Reaching out to meet strangers is hard for us Introverts, especially when we move to a new place. As writers, we tend to be our own best company. As writers who want to publish our best work, we need to go a bit further, and expand the horizon.
We need to utilize writing groups, critique groups and Beta reader teams.
There are so many groups to choose from listed on the web from LinkedIn groups to the usual social media sites – so start browsing. Find a place that seems to have activity you connect with people and conversations, like HERE for example.
So how does an Introvert find fellow writers?
I stumbled on my first writing group by joining the local NANOWRIMO team.
We share a group on Facebook, and send back and forth messages of support, great links and posts, etc. During the actual month of activity, some members meet up to write together at various coffee houses – giving each other support during the harried month of mayhem.
There are some large writer’s group there like Writer’s Discussion Group , but I joined a smaller group of eight. We post what we working on, into our private Google Drive, and then we critique and edit each other. Sometimes it is cruel – but always worth it. I found them by joining in the conversations in the regular writer’s group, and answered the call when one person recruited the rest of us. It has been a good experience.

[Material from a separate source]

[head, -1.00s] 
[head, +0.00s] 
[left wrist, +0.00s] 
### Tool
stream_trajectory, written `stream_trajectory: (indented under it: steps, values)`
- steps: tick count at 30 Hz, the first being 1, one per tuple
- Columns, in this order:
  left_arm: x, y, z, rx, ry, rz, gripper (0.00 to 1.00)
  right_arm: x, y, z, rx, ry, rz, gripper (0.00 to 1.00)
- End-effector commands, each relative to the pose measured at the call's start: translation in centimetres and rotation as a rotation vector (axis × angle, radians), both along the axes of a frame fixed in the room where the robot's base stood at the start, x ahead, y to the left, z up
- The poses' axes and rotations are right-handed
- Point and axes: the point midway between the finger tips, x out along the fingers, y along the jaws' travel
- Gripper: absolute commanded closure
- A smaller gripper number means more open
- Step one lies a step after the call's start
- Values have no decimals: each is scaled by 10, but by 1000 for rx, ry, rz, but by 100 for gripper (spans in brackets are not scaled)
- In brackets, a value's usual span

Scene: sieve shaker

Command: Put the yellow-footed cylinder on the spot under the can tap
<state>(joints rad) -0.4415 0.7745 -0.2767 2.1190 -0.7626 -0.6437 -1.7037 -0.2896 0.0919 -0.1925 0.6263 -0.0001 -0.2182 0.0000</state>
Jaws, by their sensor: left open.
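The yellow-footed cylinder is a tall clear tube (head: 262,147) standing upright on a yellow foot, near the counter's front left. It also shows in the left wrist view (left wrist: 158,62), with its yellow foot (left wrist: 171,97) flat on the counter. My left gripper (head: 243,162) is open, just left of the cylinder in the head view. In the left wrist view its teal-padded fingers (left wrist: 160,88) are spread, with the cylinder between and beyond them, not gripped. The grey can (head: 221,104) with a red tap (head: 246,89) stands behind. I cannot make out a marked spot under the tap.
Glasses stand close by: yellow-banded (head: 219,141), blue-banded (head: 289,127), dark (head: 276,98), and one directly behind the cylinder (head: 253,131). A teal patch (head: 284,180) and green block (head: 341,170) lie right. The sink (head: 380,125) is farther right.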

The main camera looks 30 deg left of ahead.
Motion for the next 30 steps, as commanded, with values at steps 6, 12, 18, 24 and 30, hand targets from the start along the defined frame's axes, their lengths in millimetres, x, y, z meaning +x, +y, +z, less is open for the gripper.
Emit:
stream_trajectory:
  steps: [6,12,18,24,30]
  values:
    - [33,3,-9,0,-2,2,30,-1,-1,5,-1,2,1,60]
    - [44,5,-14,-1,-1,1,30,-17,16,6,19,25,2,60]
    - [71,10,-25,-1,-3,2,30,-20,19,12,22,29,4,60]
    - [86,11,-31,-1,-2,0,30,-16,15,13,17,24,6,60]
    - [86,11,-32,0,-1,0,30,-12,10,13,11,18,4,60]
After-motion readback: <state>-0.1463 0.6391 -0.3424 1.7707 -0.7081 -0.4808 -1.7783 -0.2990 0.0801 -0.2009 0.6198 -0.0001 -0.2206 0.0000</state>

My third group, I found using MEETUP, which is a web site to help you find local groups.
This is especially good if you are new to an area – In my case, I have lived in Memphis for only four years but I still don’t know too many people (hello – Introvert here) So when I went to the first meeting, I was pleasantly surprised to find fellow writers taking their craft seriously. This group is very supportive, and such a mix of writers from poets to novelists, which makes it more interesting.
All in all, there is no reason to go it alone.
Writing everyday by yourself will drive you crazy if you do not mix it up sometimes. Besides, we all need to be pulled away from our own story, and back to reality.
Our work is not always the ‘piece of perfection’ we think it is and a good critique group will keep you honest, and help you hone your craft.